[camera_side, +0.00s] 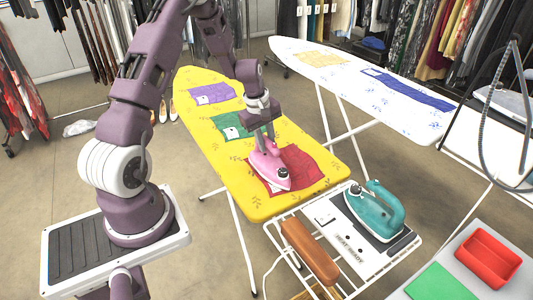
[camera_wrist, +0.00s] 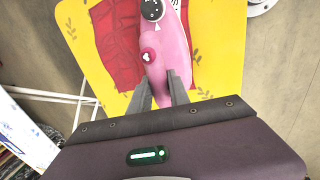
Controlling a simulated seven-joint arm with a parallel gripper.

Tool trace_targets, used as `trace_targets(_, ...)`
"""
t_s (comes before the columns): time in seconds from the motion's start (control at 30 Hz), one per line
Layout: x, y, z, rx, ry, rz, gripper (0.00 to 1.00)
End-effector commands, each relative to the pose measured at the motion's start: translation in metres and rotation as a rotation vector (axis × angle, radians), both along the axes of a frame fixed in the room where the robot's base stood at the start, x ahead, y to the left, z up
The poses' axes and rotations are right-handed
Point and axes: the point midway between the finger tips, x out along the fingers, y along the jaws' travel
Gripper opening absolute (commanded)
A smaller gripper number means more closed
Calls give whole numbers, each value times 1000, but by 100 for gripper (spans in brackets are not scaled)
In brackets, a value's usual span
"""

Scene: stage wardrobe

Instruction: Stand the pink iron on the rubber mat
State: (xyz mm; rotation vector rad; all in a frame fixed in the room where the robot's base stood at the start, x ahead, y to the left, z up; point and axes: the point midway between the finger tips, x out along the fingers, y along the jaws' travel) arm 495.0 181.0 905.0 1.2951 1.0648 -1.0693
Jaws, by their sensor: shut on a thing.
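The pink iron (camera_side: 268,172) is at the near end of the yellow ironing board, over the red cloth, with its tip toward the front. My gripper (camera_side: 265,148) is shut on its rear part from above. In the wrist view the two grey fingers (camera_wrist: 160,88) close on the pink iron (camera_wrist: 168,50). I cannot tell whether its sole touches the cloth. A dark grey pad (camera_side: 349,226), which may be the rubber mat, lies on the white wire rack at the board's near end. A teal iron (camera_side: 377,208) stands at its right part.
The yellow ironing board (camera_side: 215,165) also holds green (camera_side: 232,128) and purple (camera_side: 210,94) cloths. A brown roll (camera_side: 310,250) lies on the rack left of the pad. A red tray (camera_side: 488,258) and green cloth (camera_side: 438,284) are at lower right. A white board (camera_side: 350,85) stands behind.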

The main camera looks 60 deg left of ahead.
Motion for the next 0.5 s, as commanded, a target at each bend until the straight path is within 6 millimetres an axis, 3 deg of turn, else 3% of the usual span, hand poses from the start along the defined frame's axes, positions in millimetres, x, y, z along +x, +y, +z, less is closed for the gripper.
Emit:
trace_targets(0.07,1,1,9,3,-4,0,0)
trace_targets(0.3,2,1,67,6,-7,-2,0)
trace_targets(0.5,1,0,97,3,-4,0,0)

§ §

▶ WHAT YOU WILL DO: Only a number is wanted: how many lines of the material above hold "closed"?

▶ RESULT BELOW: 2